GIVEN INFORMATION.
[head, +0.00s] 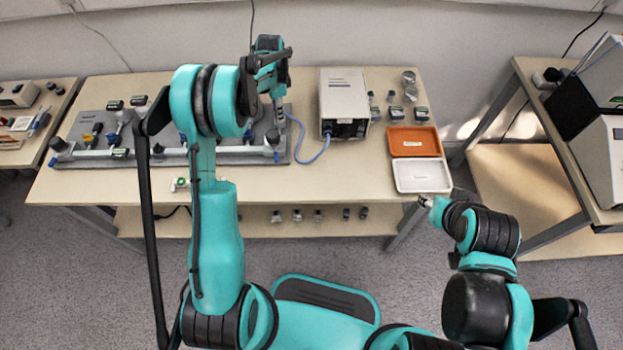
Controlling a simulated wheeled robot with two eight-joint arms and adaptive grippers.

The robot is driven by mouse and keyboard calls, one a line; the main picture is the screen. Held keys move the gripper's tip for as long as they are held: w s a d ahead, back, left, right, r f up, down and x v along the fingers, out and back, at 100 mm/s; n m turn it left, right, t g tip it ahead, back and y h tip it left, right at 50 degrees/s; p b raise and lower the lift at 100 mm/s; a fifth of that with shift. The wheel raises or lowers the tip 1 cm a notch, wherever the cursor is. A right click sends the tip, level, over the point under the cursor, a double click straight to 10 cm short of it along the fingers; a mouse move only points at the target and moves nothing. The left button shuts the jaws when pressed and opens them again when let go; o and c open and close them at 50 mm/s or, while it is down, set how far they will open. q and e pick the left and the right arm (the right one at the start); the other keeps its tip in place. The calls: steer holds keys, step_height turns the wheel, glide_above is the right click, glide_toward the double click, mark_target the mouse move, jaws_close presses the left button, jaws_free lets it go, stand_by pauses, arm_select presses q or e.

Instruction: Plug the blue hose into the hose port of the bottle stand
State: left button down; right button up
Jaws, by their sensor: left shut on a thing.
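The blue hose (302,160) runs from the front of a white box in a loop on the table and up to my left gripper (279,108). My left gripper is shut on the blue hose's end, above the right end of a grey base plate (70,161) with a rail and fittings. This seems to be the bottle stand; a dark-topped post (273,137) stands near the gripper. I cannot make out the hose port, and my left arm hides the plate's middle. My right gripper (425,201) is by the table's front right edge; its fingers are too small to read.
The white box (344,97) stands right of the left gripper. An orange tray (414,132) and a white tray (447,177) lie at the table's right, with several small dark-topped items (395,112) behind. The table front between hose and trays is clear.

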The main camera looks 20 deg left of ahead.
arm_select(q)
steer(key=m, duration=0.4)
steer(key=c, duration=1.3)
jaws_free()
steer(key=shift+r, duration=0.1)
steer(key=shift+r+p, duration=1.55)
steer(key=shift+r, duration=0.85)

WHAT IS REQUIRED. Print the listing above in full, exactly as written. Omit any pictures.

THE REPLY.
[head, +0.00s] 
Controlling a simulated wheeled robot with two eight-joint arms and adaptive grippers.

The robot is driven by mouse and keyboard calls, one a line; the main picture is the screen. Held keys move the gripper's tip for as long as they are held: w s a d ahead, back, left, right, r f up, down and x v along the fingers, out and back, at 100 mm/s; n m turn it left, right, t g tip it ahead, back and y h tip it left, right at 50 degrees/s; p b raise and lower the lift at 100 mm/s; a fifth of that with shift. The wheel raises or lowers the tip 1 cm a notch, wherever the cursor is. A right click sends the tip, level, over the point under the cursor, a double click straight to 10 cm short of it along the fingers; a mouse move only points at the target and moves nothing. The left button shuts the jaws when pressed and opens them again when let go; o and c open and close them at 50 mm/s or, while it is down, set how far they will open. q and e pick the left and the right arm (the right one at the start); the other keeps its tip in place. The calls: steer holds keys, step_height turns the wheel, glide_above is the right click, glide_toward the double click, mark_target the mouse move, jaws_close presses the left button, jaws_free lets it go, stand_by pauses, arm_select presses q or e.

Instruction: Plug the blue hose into the hose port of the bottle stand
State: left button down; right button up
Jaws, by their sensor: left shut on a thing.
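The blue hose (302,160) runs from the front of a white box in a loop on the table and up to my left gripper (279,108). My left gripper is shut on the blue hose's end, above the right end of a grey base plate (70,161) with a rail and fittings. This seems to be the bottle stand; a dark-topped post (273,137) stands near the gripper. I cannot make out the hose port, and my left arm hides the plate's middle. My right gripper (425,201) is by the table's front right edge; its fingers are too small to read.
The white box (344,97) stands right of the left gripper. An orange tray (414,132) and a white tray (447,177) lie at the table's right, with several small dark-topped items (395,112) behind. The table front between hose and trays is clear.

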The main camera looks 20 deg left of ahead.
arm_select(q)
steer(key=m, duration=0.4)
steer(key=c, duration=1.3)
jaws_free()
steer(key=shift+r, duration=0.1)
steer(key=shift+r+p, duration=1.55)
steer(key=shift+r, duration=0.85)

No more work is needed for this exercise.